Detailed definition
Understanding Cosine
In right-triangle trigonometry, cosine of an acute angle is the ratio of the adjacent side to the hypotenuse. The adjacent side is the leg touching the chosen angle that is not the hypotenuse.
Cosine stays the same for all similar right triangles with the same acute angle, which is why a ratio from one triangle can be used as a stable function value.
This page keeps the angle mark, the adjacent side, and the hypotenuse visible together so cosine is read from the triangle itself before it becomes symbolic notation.
Key facts
Important ideas to remember
- Cosine is the ratio of adjacent side to hypotenuse in a right triangle.
- Cosine is commonly remembered with CAH: adjacent over hypotenuse.
- The adjacent side depends on the chosen angle, so it changes if the reference angle changes.

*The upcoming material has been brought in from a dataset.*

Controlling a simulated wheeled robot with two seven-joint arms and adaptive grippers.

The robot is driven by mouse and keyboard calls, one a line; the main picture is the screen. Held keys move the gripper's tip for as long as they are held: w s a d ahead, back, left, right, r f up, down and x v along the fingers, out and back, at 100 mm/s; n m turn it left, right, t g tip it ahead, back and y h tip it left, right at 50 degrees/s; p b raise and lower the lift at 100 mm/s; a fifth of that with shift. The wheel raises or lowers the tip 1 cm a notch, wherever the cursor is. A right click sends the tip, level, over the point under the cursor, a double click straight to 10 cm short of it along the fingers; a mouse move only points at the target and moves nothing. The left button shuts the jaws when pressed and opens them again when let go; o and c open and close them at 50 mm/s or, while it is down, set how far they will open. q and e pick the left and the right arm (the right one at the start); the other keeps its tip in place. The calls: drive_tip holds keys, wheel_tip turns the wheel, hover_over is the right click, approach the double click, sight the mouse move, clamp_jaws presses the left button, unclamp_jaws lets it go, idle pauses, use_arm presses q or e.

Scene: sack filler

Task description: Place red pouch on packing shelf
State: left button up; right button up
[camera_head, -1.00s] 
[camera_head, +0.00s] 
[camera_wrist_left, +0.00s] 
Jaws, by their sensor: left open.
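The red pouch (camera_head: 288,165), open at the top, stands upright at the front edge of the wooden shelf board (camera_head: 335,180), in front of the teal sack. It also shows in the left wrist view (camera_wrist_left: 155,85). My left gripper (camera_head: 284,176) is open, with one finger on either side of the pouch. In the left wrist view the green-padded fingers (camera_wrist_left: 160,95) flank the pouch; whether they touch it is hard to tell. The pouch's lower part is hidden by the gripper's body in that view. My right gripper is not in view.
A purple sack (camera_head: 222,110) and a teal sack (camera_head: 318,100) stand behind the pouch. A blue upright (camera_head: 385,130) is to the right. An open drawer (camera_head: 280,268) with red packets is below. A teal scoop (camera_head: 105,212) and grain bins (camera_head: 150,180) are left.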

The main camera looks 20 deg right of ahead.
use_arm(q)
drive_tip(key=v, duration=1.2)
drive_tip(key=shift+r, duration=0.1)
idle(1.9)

- Cosine is closely related to sine through the same right-triangle structure, but it uses a different leg of the triangle.
Where it is used
Where cosine shows up
- Use cosine when a right-triangle problem involves the adjacent side and the hypotenuse relative to a chosen angle.
- Use it in geometry and trigonometry problems involving horizontal distance, components, or side-length solving.
- Use cosine inside the SOH CAH TOA framework when selecting the correct ratio from given information.
Common mistakes
What to watch out for
- Do not confuse the adjacent side with the opposite side; both depend on the marked angle.
- Do not use the hypotenuse as the adjacent side even though it touches the angle.
- Do not switch angles halfway through a problem and keep the same side labels.